* _Work to do_: Extract every line of the material that holds the string "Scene".

* _Supplied records_:

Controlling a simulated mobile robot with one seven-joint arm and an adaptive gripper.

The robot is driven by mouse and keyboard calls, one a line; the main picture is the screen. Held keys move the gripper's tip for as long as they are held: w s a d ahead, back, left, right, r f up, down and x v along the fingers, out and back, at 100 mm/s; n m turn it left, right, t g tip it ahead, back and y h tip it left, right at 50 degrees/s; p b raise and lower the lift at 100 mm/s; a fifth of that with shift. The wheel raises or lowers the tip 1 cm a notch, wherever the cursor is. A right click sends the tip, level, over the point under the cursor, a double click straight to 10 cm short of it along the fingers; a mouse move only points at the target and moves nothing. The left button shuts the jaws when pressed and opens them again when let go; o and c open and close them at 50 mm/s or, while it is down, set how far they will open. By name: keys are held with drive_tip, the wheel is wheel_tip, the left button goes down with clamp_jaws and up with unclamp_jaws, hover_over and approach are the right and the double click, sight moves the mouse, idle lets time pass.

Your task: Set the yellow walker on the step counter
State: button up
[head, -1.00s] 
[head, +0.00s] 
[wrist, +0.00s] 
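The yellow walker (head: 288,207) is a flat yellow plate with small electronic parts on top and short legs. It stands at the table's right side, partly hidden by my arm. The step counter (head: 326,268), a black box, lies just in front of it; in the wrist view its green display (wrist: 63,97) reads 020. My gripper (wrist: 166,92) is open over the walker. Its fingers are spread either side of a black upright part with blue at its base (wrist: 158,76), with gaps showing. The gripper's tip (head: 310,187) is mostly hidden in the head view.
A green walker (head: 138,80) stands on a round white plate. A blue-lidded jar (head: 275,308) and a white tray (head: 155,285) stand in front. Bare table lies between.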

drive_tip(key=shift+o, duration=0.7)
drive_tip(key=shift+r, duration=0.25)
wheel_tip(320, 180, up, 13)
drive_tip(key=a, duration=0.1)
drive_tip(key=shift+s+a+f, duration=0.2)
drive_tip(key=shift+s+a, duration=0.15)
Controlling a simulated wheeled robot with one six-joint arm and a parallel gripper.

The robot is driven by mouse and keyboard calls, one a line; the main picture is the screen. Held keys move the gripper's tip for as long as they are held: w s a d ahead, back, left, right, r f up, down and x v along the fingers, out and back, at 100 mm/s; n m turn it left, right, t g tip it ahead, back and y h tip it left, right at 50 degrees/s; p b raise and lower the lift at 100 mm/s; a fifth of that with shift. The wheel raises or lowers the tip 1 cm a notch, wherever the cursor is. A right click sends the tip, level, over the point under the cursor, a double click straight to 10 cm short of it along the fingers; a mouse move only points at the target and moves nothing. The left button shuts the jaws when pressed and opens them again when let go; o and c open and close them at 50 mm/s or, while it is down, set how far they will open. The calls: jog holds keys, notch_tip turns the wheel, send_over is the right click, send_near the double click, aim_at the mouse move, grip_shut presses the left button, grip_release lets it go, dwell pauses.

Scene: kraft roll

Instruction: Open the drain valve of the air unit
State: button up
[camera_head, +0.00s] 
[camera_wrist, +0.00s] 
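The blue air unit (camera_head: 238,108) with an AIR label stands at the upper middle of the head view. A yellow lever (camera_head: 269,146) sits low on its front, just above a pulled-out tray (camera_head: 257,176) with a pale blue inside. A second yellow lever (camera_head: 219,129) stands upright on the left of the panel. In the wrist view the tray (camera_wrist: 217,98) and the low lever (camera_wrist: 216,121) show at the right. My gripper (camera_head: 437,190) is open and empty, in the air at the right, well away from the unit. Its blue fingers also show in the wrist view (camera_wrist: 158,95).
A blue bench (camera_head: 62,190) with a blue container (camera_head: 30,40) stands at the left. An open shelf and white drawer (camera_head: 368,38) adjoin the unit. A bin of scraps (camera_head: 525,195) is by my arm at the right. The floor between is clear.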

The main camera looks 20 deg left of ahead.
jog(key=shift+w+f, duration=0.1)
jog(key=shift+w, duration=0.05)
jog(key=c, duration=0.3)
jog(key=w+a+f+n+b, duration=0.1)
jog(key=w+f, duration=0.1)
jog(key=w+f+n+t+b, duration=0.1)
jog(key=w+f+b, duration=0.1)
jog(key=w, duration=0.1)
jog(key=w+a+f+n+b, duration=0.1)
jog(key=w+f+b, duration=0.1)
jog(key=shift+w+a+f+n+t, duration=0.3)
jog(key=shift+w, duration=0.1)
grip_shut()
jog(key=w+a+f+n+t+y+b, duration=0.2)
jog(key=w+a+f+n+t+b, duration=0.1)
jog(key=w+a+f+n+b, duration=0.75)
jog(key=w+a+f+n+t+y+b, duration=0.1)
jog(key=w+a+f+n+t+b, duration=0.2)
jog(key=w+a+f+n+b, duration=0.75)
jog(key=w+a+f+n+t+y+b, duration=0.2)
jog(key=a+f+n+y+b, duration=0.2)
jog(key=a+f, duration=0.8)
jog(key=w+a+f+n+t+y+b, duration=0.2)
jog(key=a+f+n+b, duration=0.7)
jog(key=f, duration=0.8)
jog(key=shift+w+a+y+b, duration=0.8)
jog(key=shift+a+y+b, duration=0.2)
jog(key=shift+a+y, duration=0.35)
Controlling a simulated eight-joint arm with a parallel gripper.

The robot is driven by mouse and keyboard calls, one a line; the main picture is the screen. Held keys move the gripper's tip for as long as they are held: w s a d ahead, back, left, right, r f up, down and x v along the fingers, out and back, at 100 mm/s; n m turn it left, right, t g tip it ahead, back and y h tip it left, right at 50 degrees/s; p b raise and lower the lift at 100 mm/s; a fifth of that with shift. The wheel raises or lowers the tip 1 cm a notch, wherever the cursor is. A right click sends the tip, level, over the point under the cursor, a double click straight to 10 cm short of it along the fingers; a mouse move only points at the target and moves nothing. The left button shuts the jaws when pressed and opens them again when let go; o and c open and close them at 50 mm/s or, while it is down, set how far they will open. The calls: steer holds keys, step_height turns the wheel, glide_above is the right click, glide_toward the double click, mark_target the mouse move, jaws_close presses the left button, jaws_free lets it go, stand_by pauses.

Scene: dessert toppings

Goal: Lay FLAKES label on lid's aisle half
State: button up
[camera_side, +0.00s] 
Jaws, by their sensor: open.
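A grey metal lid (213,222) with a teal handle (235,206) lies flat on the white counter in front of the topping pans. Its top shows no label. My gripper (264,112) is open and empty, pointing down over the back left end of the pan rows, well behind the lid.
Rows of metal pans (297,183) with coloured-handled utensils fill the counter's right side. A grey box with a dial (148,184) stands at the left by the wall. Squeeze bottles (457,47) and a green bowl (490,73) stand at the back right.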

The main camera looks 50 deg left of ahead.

* _Exercise result_:
Scene: kraft roll
Scene: dessert toppings

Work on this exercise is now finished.